5. Add the onion, celery, carrots, and garlic to the pan with another tablespoon of oil. Cook, stirring constantly, until the onions are translucent, about 5 minutes. Add the wine to the pan and bring to a boil. Simmer for 5 minutes to reduce slightly. Add the beef broth, beef shanks, and mushrooms back to the pan.

6. Cover the pan and bake for about 3 to 4 hours, until the meat is tender and falling off the bone.

7. Remove the beef and vegetables to a plate and keep warm while you make the gravy.

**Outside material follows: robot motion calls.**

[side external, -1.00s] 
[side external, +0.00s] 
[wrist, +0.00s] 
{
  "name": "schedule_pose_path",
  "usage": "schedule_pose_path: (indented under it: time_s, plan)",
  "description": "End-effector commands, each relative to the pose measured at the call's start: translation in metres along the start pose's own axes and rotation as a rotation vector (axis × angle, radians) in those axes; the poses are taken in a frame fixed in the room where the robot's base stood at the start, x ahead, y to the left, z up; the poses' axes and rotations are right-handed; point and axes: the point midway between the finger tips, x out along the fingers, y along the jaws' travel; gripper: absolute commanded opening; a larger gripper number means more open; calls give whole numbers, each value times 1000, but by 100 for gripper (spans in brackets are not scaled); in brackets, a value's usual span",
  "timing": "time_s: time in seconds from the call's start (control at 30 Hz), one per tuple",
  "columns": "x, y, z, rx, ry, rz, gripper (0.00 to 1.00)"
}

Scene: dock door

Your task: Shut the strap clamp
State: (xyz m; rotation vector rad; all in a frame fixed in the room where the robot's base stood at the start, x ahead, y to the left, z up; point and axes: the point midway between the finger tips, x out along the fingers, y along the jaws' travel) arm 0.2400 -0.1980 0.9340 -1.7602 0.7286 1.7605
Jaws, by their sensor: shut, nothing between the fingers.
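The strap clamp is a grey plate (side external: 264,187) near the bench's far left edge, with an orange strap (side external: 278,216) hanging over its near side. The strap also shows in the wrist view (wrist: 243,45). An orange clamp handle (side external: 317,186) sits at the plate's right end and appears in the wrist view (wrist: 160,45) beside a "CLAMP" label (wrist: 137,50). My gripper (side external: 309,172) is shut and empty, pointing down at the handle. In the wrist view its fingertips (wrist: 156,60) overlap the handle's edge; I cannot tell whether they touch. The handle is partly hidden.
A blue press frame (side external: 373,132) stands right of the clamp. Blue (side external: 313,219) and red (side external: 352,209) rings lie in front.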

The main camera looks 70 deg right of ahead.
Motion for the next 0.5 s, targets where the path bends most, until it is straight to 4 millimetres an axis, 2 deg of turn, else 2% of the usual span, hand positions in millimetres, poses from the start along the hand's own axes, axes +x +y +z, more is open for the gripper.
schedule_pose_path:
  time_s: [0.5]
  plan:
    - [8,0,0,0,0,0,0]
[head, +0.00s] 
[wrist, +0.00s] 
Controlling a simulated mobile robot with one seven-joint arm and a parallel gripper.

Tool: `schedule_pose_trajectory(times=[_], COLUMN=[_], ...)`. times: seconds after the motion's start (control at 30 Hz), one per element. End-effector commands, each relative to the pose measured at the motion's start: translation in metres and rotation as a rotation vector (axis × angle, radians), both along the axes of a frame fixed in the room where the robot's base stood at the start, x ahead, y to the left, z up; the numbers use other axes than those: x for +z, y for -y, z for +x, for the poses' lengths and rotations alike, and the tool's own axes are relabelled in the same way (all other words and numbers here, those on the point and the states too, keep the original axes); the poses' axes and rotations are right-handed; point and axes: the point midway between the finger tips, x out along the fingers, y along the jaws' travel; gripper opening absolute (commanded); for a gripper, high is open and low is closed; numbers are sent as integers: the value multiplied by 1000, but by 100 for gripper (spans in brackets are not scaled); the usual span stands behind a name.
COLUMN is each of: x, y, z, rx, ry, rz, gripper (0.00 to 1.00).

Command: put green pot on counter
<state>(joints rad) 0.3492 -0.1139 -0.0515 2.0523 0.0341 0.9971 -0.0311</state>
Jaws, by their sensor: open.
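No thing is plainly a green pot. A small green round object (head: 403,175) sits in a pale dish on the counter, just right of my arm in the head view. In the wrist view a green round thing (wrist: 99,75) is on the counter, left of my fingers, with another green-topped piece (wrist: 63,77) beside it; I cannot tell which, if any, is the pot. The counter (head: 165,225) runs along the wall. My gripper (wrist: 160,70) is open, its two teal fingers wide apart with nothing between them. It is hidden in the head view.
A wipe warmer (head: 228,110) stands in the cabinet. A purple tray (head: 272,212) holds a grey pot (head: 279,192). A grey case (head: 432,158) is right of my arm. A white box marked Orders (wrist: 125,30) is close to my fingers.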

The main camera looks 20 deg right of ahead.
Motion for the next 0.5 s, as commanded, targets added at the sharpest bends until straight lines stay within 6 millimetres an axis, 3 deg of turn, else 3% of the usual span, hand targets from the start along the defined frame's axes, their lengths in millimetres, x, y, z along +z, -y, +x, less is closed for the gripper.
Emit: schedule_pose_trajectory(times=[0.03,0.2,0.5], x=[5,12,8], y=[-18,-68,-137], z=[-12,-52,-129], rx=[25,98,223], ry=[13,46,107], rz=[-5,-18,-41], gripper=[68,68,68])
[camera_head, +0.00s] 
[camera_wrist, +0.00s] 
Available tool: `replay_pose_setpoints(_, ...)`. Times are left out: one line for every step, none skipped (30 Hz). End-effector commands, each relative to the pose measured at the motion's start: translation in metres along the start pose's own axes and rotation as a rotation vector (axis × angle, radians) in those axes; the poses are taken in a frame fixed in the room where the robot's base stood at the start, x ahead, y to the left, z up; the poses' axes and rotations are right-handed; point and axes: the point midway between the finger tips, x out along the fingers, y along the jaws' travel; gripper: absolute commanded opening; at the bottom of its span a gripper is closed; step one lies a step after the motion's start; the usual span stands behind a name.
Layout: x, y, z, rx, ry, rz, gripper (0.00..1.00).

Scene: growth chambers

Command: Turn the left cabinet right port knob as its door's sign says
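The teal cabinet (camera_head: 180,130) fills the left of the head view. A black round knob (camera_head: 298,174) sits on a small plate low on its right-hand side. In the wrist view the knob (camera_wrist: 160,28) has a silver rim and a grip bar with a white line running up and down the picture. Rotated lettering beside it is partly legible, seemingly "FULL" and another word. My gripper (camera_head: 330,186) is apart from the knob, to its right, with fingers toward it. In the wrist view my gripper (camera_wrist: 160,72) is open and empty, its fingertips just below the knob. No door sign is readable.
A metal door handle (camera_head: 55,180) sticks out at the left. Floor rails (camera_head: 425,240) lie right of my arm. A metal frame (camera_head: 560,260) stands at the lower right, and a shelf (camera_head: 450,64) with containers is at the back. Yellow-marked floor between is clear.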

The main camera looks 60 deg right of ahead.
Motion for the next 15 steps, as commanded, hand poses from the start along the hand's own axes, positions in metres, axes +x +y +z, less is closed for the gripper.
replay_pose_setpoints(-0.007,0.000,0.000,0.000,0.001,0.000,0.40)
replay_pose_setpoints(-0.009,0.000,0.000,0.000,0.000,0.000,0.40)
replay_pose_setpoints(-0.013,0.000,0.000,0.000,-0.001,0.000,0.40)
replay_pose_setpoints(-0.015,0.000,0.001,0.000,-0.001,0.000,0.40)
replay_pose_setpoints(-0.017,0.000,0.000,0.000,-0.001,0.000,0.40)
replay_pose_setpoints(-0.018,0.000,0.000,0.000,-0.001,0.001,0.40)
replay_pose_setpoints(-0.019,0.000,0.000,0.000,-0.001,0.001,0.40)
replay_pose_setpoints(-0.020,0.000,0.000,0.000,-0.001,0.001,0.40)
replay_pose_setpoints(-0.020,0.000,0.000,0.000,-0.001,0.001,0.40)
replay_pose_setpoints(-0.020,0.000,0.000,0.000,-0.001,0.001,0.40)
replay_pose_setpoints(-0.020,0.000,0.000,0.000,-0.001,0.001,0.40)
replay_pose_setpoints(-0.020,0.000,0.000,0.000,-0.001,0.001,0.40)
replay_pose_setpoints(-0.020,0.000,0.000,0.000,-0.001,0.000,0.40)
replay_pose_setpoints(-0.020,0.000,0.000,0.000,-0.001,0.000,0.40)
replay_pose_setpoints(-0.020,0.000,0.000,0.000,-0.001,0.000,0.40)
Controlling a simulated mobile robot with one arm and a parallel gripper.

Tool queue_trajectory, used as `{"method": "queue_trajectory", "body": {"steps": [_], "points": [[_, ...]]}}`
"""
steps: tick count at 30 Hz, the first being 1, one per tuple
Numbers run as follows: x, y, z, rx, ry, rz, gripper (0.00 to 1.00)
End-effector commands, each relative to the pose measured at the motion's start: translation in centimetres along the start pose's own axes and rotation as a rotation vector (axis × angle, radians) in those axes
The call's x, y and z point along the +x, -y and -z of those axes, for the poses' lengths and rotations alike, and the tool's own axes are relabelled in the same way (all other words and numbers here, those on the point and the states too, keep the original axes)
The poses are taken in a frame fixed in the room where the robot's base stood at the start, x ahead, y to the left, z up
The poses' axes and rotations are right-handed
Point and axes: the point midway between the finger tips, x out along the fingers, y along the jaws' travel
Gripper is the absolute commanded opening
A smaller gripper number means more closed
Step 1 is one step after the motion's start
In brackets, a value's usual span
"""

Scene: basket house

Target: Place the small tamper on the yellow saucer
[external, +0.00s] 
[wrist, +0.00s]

8. Strain the liquids and skim off fat. A gravy separator works well for this. Pour the skimmed liquids back into the Dutch oven or pan and add the solids to the beef shanks and vegetables.

9. Put the pan with the liquids over medium heat and bring to a boil. Simmer for about 3 to 5 minutes to concentrate flavors.

10. Put 1 1/2 tablespoons of flour into a small bowl or cup.

11. Add 2 tablespoons of cold water and whisk until smooth. Stir into the simmering liquids. Cook, stirring, until thickened.

12. Taste the gravy and add salt and pepper, as needed.

13. Serve the beef shanks with the gravy and vegetables, along with mashed or boiled potatoes or hot cooked noodles.